_Given problem_.
Lines holding the string "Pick" are the ones to copy; find them all in the data.
---
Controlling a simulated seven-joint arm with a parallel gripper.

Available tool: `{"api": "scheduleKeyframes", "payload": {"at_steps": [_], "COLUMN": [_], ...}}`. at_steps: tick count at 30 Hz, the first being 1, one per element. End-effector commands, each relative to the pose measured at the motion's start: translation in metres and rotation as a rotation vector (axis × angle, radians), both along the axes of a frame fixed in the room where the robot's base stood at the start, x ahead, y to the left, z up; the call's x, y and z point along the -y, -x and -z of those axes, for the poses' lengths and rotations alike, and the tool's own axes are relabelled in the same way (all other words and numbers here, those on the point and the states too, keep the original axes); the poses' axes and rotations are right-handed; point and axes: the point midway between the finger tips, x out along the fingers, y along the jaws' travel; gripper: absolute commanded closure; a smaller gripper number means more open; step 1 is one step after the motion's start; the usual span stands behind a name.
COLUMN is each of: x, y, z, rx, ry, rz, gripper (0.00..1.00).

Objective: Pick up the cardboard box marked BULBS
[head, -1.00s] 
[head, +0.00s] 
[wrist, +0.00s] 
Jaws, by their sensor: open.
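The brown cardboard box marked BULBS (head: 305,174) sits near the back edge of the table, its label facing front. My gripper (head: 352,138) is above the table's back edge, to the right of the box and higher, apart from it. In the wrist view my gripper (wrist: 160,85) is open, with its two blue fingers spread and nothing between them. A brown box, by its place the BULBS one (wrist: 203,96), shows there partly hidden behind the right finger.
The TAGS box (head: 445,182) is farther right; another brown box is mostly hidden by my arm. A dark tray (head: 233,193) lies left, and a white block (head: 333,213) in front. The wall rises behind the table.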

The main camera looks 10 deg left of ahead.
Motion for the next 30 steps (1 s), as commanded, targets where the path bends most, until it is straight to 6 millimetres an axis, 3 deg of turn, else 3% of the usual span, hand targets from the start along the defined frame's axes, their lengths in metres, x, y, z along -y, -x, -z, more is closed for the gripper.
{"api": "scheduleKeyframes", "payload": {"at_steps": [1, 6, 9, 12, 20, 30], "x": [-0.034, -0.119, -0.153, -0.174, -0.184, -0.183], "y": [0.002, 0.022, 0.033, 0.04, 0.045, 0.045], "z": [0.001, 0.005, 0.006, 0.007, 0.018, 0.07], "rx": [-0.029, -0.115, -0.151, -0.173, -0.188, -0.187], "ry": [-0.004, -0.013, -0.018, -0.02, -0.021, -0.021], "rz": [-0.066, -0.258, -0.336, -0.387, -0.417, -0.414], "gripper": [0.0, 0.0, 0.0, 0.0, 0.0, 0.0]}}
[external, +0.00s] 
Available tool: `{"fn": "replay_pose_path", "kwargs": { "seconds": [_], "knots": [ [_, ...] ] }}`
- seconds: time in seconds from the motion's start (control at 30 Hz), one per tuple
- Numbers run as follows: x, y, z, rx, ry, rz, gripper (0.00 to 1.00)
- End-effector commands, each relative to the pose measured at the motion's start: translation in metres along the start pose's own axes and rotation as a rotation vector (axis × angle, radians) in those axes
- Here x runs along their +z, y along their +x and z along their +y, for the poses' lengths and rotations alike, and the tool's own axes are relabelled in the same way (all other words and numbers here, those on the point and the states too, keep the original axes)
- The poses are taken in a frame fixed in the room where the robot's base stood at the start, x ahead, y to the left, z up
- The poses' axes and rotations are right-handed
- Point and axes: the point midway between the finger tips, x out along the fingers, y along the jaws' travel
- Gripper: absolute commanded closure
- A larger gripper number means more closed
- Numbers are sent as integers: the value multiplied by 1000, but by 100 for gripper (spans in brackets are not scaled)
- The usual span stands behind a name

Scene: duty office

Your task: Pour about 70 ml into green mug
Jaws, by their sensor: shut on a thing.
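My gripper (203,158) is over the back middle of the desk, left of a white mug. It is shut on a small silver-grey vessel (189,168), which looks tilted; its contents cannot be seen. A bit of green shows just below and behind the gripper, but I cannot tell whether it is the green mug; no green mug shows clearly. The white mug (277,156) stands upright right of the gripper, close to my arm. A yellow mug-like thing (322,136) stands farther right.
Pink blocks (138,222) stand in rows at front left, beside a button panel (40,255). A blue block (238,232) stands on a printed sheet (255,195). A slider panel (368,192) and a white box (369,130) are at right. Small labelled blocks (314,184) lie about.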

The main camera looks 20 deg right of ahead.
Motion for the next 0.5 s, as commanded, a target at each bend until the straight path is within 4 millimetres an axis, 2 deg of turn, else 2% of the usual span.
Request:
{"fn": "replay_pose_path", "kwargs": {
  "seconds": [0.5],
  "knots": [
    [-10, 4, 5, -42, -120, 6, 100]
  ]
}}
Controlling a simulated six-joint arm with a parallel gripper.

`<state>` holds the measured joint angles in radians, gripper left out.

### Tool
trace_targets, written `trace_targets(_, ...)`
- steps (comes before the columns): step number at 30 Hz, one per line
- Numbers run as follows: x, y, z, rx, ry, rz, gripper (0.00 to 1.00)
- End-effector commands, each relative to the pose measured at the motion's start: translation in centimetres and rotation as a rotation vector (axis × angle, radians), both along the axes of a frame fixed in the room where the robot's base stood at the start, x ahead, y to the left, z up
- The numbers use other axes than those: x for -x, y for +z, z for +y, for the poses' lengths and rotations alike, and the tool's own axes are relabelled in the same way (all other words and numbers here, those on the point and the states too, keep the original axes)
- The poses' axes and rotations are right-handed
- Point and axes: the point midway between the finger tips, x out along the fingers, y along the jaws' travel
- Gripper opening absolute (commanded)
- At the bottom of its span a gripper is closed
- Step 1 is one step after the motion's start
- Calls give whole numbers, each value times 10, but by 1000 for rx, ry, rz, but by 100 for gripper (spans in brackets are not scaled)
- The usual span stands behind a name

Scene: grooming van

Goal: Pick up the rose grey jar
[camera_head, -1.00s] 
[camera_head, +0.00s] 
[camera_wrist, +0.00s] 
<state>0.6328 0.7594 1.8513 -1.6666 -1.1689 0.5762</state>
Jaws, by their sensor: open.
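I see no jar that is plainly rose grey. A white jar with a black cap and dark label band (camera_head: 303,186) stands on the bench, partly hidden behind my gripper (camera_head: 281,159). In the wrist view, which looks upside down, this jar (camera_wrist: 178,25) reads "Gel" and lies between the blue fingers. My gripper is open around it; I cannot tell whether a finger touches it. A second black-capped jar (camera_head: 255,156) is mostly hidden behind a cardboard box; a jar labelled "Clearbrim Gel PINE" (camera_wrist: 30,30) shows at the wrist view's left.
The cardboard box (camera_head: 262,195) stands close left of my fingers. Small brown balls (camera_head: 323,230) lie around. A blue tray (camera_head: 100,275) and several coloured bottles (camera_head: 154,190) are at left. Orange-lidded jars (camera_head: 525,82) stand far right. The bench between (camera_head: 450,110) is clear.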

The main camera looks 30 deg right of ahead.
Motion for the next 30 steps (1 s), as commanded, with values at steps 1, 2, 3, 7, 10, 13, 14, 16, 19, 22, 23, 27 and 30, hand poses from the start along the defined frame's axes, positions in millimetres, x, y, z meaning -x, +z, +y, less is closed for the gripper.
---
_Answer to this task_.
Objective: Pick up the cardboard box marked BULBS
Goal: Pick up the rose grey jar

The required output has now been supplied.